Context : In a breakthrough study published in Nature, astronomers have observed the earliest stage of planet formation — the condensation of rock vapour into solid crystals — around a baby star named HOPS-315 in the Orion region. The discovery was made using a combination of data from NASA’s James Webb Space Telescope (JWST) and the Atacama Large Millimeter/submillimeter Array (ALMA) in Chile.

The protoplanetary disc around HOPS-315, a flat disc of gas and dust where planets form, is tilted in a way that allowed researchers to peer deep inside. In 2023, JWST used its NIRSpec and MIRI spectrographs to detect silicon monoxide gas and crystalline silicates close to the star (within 2.2 AU, inside Mercury’s orbit), at temperatures around 470K.

Eight months later, ALMA observed the same region, detecting emissions of carbon monoxide, silicon monoxide, and sulphur monoxide, and mapped the cooler outer gas. The absence of slow silicon monoxide near the star, combined with JWST’s 10 km/s blueshifted signals, confirmed that the crystals lay in the rising disc atmosphere, not in material expelled by the star.

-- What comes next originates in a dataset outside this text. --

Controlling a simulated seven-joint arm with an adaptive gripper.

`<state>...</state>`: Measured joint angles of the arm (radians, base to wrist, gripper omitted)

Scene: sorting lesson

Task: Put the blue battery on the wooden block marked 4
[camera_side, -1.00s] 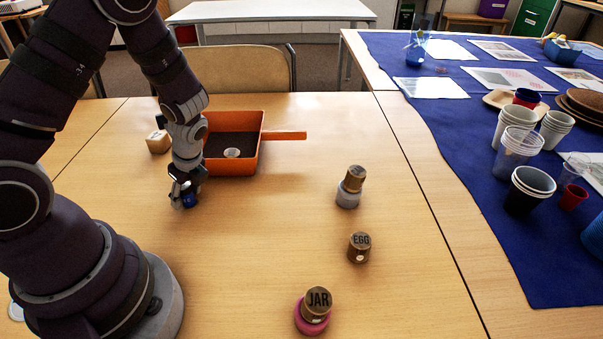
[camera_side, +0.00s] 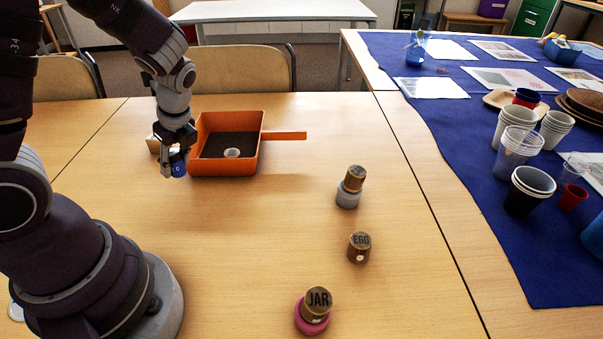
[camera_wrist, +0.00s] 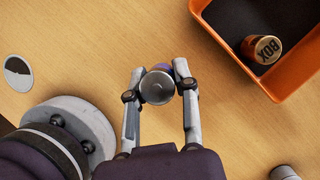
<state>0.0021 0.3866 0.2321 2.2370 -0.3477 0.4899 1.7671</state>
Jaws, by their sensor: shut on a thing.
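The blue battery (camera_side: 179,170) is between the fingers of my gripper (camera_side: 172,168), which is shut on it. In the side view it appears held above the table, left of the orange tray. In the wrist view my gripper (camera_wrist: 159,78) has a finger on each side of the battery's round silver end (camera_wrist: 157,89), with a bit of blue-purple behind it. A light wooden block (camera_side: 153,145) stands just behind and left of my gripper in the side view, mostly hidden by it. Its marking cannot be read now. The block does not show in the wrist view.
The orange tray (camera_side: 259,150) with a dark lining and handle is close on the right. It holds a can marked BOX (camera_wrist: 262,48). The table between is clear.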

Simulations and energy readings matched the prediction that dust grains vaporise around 1,300K at 1 AU, release gas, and then re-condense into fresh crystals like forsterite, enstatite, and tentative silica. These are similar to inclusions found in primitive meteorites on Earth, suggesting a comparable condensation chemistry.

This is the first direct evidence of solid matter condensing from rock vapour around a star — the critical first step in rocky planet formation.